> **DIRECTIVE**:
Filter these entries, keeping only lines that hold the word "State".

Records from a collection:
* Begin *

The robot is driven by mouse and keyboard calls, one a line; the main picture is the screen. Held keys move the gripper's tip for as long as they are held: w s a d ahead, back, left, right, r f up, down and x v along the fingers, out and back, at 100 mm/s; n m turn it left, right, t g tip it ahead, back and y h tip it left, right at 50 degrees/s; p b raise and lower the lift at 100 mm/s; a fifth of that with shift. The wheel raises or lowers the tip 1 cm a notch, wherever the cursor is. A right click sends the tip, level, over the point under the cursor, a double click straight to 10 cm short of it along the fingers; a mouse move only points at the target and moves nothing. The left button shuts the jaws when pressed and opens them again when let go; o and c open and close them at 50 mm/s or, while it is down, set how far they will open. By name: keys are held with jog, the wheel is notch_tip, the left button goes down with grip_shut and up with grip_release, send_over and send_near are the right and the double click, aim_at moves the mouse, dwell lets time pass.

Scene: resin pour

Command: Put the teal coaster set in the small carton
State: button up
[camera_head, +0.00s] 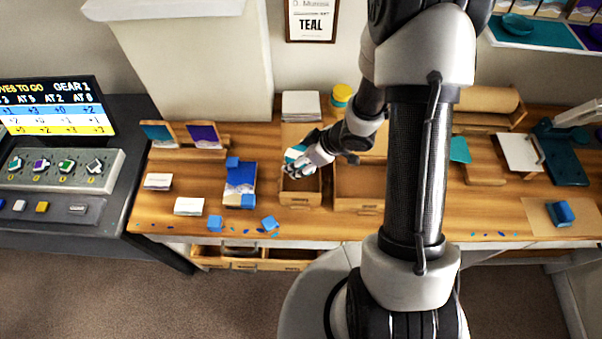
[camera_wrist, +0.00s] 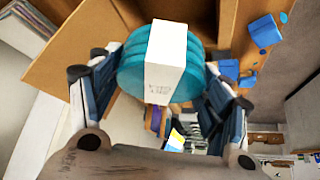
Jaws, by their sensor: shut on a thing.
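The teal coaster set (camera_wrist: 135,75) is a stack of round teal discs with a white paper band (camera_wrist: 166,60) around it. In the wrist view it sits between the two fingers of my gripper (camera_wrist: 160,92), which is shut on it. In the head view my gripper (camera_head: 295,163) is over the small carton (camera_head: 300,198), an open brown box at the middle of the bench. The coaster set is mostly hidden there by the fingers. I cannot tell how far it is above the carton's floor.
A larger open carton (camera_head: 358,196) stands just right of the small one. A white stack (camera_head: 301,106) and a yellow-lidded jar (camera_head: 342,95) stand behind.

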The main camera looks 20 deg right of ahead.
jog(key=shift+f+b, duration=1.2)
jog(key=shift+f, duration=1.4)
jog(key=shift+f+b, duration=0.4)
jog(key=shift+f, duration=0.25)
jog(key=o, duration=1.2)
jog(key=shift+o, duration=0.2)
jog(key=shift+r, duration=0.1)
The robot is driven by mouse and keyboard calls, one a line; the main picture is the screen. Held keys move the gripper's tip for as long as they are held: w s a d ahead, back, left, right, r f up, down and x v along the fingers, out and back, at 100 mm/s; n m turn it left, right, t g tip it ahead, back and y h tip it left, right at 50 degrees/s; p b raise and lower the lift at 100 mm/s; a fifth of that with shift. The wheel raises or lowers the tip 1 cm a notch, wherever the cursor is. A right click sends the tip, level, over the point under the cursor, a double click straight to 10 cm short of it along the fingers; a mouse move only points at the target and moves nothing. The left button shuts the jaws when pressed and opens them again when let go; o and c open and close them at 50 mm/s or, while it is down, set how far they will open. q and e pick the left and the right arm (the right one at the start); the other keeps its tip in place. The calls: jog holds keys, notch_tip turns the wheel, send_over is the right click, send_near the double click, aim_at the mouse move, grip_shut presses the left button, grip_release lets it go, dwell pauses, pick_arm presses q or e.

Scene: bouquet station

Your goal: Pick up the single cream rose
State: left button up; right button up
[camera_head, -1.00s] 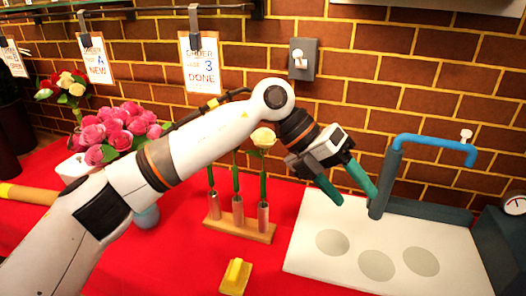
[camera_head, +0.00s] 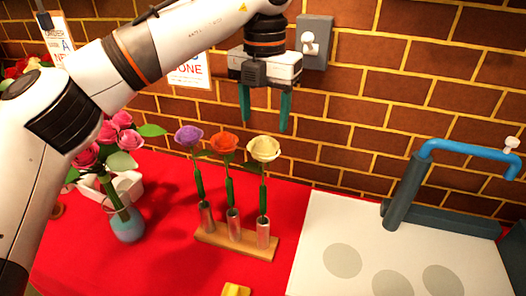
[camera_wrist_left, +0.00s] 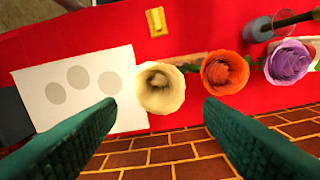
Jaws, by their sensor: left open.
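The cream rose (camera_head: 263,150) stands upright in the right tube of a small wooden rack (camera_head: 213,237), to the right of an orange rose (camera_head: 223,143) and a purple rose (camera_head: 188,136). My left gripper (camera_head: 265,122) has its green fingers apart and pointing down, above and apart from the cream rose in the head view. In the left wrist view the cream rose (camera_wrist_left: 161,88) appears between the two open fingers (camera_wrist_left: 158,112), with the orange rose (camera_wrist_left: 225,72) close on its right. My right gripper is not in view.
A white board with grey circles (camera_head: 318,224) and a blue tap (camera_head: 470,150) are on the right. A brick wall (camera_head: 350,110) with a switch (camera_head: 309,42) rises behind. A yellow block (camera_head: 236,289) lies in front.

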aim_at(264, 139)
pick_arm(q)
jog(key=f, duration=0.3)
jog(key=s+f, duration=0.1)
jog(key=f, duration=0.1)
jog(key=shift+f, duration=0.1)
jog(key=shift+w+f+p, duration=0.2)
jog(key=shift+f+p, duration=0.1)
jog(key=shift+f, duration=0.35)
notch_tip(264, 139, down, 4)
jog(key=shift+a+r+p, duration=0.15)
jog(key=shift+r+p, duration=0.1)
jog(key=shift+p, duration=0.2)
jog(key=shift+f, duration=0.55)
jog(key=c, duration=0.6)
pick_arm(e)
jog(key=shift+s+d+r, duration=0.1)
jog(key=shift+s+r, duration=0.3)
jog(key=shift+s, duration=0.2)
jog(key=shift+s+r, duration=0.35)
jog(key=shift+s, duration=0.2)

* End *

> **TASK RESULT**:
State: button up
State: left button up; right button up

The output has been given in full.